Conviction upheld in 'relax' robocall from 2010 election night

Maryland's second-highest court upheld on Monday political consultant Julius Henson's conspiracy conviction in a robocall scheme that prosecutors said was designed to suppress black votes.

The Maryland Court of Special Appeals reaffirmed the conviction, writing that the case "presents us with a sad tale." A judge wrote that Henson "and his collaborators callously attempted to manipulate members of the electorate."

Henson, 64, was found guilty in May 2012 of conspiracy to violate election law by not including an authority line from a robocall used as part of the campaign to elect Republican former Gov. Robert L. Ehrlich Jr. Erhlich lost the election to incumbent Gov. Martin O'Malley, a Democrat. Henson was sentenced to 60 days in jail.

The call targeted Democratic voters in Baltimore and Prince George's County and said they should "relax" — suggesting that the election had been decided in O'Malley's favor.

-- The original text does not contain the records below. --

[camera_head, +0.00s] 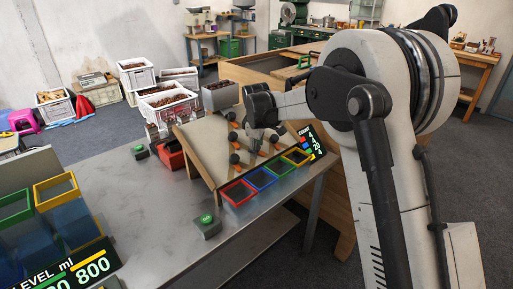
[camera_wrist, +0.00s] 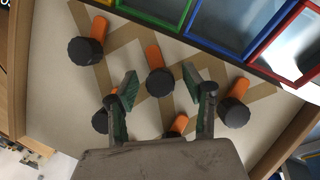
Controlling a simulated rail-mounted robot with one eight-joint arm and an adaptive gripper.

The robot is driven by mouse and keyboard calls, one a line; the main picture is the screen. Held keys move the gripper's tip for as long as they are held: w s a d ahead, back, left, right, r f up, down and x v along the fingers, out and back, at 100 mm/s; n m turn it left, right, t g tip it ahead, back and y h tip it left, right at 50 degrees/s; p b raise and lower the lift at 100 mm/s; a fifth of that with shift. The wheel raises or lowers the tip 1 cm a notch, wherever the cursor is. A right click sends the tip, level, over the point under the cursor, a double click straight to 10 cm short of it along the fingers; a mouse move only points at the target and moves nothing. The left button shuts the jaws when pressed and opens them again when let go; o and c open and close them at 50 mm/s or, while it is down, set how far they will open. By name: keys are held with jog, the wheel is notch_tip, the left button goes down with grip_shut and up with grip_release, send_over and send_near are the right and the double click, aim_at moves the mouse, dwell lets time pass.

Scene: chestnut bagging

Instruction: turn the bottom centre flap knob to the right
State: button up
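The sloped board (camera_head: 205,140) carries several black knobs with orange flaps. In the wrist view the bottom centre knob (camera_wrist: 159,82) is black and round, with its orange flap (camera_wrist: 153,55) pointing up the picture toward the coloured bins. My gripper (camera_wrist: 160,82) is open, with its two green-padded fingers apart on either side of this knob. I cannot tell whether they touch it. In the head view my gripper (camera_head: 257,135) is over the lower middle of the board and largely hides this knob.
Neighbouring knobs (camera_wrist: 85,50) and (camera_wrist: 236,116) flank the centre one; another knob (camera_wrist: 104,121) is partly behind a finger. Red (camera_head: 238,192), blue (camera_head: 262,179), green and yellow frames line the board's lower edge. A green button box (camera_head: 207,224) stands on the table in front.

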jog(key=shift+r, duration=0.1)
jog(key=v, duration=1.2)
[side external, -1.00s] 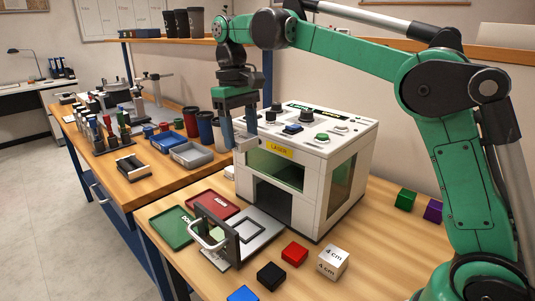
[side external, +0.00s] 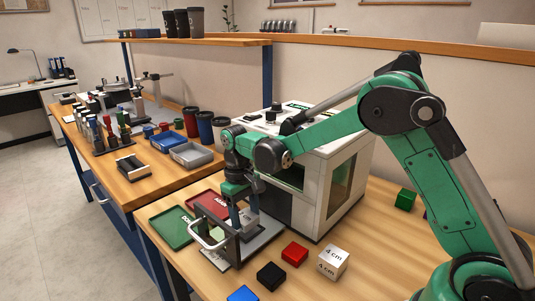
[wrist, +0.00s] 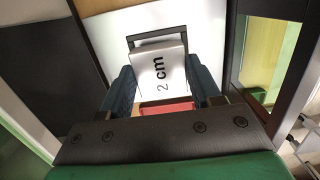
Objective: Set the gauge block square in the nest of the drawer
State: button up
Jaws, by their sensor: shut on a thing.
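My gripper (wrist: 160,82) is shut on the gauge block (wrist: 161,68), a light grey block marked "2 cm", with one dark finger on each side. In the side external view my gripper (side external: 243,212) is low over the open drawer (side external: 264,234), behind its upright front frame. The block is small and partly hidden there. In the wrist view a dark-edged nest (wrist: 157,38) shows just beyond the block's top edge, on the pale drawer plate. The block looks slightly turned against that edge. I cannot tell whether its underside touches the nest.
The white laser machine (side external: 335,190) stands behind the drawer. A green tray (side external: 172,226) and a red tray (side external: 209,204) lie to its left. A red cube (side external: 295,254), a black cube (side external: 271,276) and a white "4 cm" cube (side external: 332,262) stand to the right.

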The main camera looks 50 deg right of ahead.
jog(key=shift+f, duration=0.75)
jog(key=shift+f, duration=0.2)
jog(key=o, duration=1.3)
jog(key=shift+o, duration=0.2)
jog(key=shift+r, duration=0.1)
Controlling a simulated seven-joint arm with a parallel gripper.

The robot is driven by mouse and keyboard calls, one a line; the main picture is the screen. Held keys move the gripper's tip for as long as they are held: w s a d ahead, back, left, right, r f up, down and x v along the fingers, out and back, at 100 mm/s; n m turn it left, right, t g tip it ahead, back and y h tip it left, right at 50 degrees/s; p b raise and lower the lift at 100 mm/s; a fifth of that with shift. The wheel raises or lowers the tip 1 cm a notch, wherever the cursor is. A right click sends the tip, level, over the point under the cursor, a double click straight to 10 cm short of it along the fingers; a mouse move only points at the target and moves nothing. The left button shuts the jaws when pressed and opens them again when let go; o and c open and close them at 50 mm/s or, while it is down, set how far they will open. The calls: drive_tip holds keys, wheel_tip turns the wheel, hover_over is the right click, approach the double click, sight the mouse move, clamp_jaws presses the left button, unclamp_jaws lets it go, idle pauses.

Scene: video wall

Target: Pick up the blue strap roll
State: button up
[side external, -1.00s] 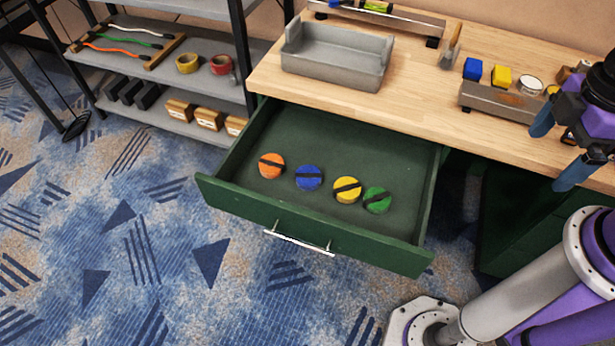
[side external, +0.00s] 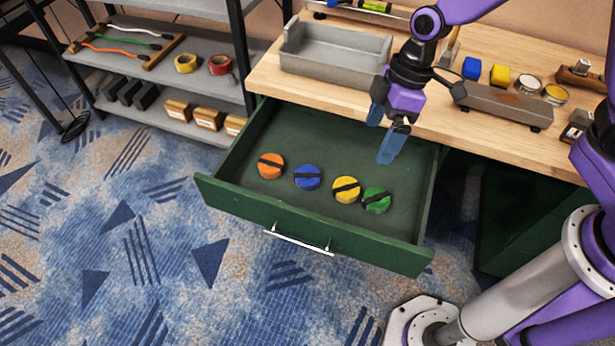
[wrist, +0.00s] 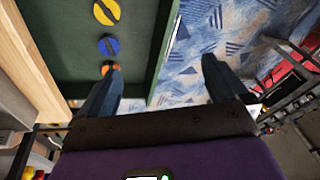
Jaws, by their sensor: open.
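The blue strap roll (side external: 308,177) is a round disc with a dark band across it. It lies in the open green drawer, between the orange roll (side external: 271,166) and the yellow roll (side external: 346,189). My gripper (side external: 384,135) is open and empty. It hangs above the right back part of the drawer, up and to the right of the blue roll in the side view and apart from it.
A green roll (side external: 376,200) touches or nearly touches the yellow one. The drawer front (side external: 310,230) and side walls rise around the rolls. A grey tray (side external: 335,57) and small blocks stand on the wooden bench (side external: 440,110) above. A shelf (side external: 180,60) stands at left.

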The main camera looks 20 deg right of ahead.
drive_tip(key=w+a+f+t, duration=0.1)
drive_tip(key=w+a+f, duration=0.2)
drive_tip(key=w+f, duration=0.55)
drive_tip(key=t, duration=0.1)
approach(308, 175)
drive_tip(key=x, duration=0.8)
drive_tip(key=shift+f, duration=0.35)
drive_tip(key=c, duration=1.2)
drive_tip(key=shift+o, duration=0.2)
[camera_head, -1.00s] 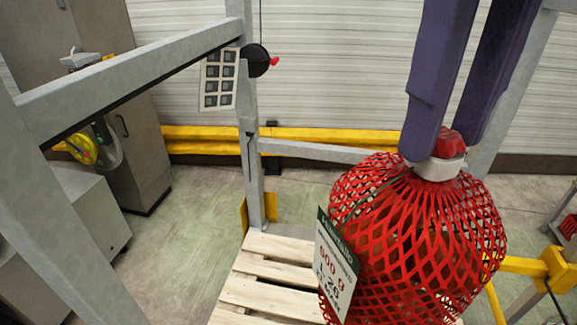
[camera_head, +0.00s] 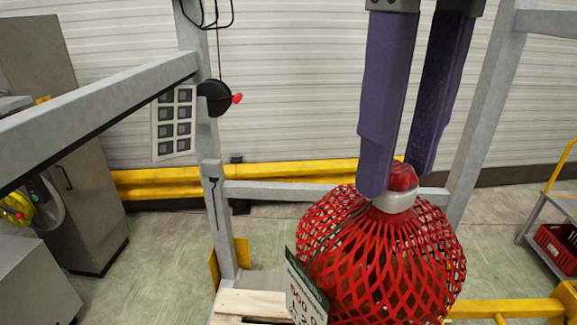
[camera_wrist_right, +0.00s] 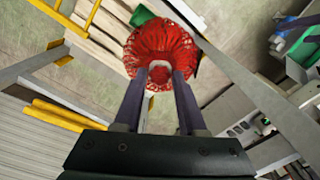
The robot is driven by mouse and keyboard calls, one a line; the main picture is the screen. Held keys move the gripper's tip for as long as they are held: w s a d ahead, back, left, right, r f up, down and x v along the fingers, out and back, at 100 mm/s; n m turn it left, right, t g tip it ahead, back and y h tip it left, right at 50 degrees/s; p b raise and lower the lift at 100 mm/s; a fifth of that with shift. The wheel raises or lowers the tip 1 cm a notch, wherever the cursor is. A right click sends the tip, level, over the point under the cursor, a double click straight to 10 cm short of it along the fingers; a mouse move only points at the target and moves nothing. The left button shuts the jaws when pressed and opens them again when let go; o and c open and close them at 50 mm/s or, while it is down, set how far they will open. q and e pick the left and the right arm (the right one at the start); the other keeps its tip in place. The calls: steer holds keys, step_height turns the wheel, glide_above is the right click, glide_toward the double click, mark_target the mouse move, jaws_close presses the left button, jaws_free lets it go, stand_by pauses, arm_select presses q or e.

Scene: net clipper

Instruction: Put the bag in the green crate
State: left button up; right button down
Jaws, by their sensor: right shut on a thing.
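The bag (camera_head: 385,260) is a red net sack with a clip at its gathered top and a white and green tag (camera_head: 305,292). My right gripper (camera_head: 396,180) is shut on its neck, and the bag hangs upright below the fingers. The bag also shows in the right wrist view (camera_wrist_right: 160,48), between the fingertips (camera_wrist_right: 160,72).
A wooden pallet (camera_head: 248,304) lies below left of the bag. Grey frame posts (camera_head: 212,190) and a rail (camera_head: 285,190) stand around it. A yellow barrier runs along the wall. A cart with a red crate (camera_head: 556,247) is at right.

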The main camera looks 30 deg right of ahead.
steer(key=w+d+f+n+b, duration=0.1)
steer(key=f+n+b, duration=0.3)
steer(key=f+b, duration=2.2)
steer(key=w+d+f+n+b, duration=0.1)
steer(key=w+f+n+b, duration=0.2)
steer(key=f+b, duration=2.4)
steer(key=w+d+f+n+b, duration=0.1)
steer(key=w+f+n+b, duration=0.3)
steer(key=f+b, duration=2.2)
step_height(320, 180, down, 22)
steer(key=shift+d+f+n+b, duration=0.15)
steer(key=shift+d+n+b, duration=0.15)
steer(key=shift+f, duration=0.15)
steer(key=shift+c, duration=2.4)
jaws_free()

Reached by phone Monday afternoon, Henson said he had not reviewed the opinion and wanted to speak with his attorney about it before discussing it publicly.

Henson's attorney, Edward Smith Jr., said "there were substantial issues that were involved in the case. We will fight it until we can't fight it anymore."

Among the topics raised in the appeal were First Amendment rights to free speech.

The opinion, written by Judge Albert J. Matricciani Jr., notes that Henson's conviction was not over voter fraud by misrepresenting the results of the election but for the omission of the source of funds used to create and distribute the message.

The court found that "it is precisely his role as a consultant directing the use of campaign funds that excludes him from the First Amendment's protection of anonymous speech."

State Prosecutor Emmet C. Davitt, who argued the case before Judge Emanuel Brown during the two-week trial, said he was "pleased with the court's opinion. It has been our position all along that Mr. Henson received a fair trial and was sentenced fairly and appropriately."

Henson's appeal also raised additional issues over jury instructions, expert witness testimony, and the fact that he was found guilty of conspiracy but not of committing the act. The appellate court said a conspiracy conviction did not require a conviction in the underlying offense.

Henson also challenged a condition of probation that prohibited him from participating in politics. But the court said it was necessary, given that political consultants are not subject to any state licensing. Henson should "not work in 'any capacity in election campaigns' during the term of his probation," the ruling said. He was acquitted of three other counts, including election fraud.